**Set task**
Starting with the first line of the data that follows, transcribe every line verbatim until the line containing "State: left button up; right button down" has been transcribed.

**Given data**
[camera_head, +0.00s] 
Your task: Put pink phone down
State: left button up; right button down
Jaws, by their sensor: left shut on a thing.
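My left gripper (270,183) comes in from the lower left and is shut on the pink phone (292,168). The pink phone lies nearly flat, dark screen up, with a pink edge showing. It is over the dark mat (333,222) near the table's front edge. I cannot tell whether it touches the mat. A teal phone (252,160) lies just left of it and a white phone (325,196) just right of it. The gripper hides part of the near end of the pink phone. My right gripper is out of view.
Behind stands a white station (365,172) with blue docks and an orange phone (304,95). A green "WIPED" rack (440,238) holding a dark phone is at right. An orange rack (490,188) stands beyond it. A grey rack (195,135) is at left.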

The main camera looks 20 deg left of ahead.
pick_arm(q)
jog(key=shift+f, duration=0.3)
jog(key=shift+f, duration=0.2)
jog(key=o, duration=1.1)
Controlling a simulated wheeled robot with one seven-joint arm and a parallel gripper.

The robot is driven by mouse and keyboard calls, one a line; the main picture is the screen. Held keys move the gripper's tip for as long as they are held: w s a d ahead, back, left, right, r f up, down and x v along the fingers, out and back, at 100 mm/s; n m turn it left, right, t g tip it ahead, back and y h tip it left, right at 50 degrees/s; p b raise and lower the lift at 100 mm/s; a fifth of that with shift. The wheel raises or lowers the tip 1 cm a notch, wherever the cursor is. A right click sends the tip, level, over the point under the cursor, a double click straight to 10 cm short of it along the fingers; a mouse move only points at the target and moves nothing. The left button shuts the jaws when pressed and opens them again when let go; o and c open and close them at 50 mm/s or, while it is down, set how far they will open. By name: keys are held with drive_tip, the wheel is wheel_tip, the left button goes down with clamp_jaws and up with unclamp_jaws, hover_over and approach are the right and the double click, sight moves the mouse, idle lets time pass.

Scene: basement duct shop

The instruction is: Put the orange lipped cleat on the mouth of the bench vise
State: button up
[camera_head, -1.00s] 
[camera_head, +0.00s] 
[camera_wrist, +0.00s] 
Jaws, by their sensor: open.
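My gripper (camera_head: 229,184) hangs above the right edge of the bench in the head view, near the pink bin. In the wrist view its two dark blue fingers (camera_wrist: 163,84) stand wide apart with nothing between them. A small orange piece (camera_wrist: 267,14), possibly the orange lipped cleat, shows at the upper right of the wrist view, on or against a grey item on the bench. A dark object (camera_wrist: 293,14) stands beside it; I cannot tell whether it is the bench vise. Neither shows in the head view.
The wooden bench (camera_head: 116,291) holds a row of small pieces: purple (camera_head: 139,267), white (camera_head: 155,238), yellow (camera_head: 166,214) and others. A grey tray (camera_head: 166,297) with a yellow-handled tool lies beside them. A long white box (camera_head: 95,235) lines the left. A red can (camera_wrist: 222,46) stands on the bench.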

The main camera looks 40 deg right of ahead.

**Full response**
[camera_head, +0.00s] 
Your task: Put pink phone down
State: left button up; right button down

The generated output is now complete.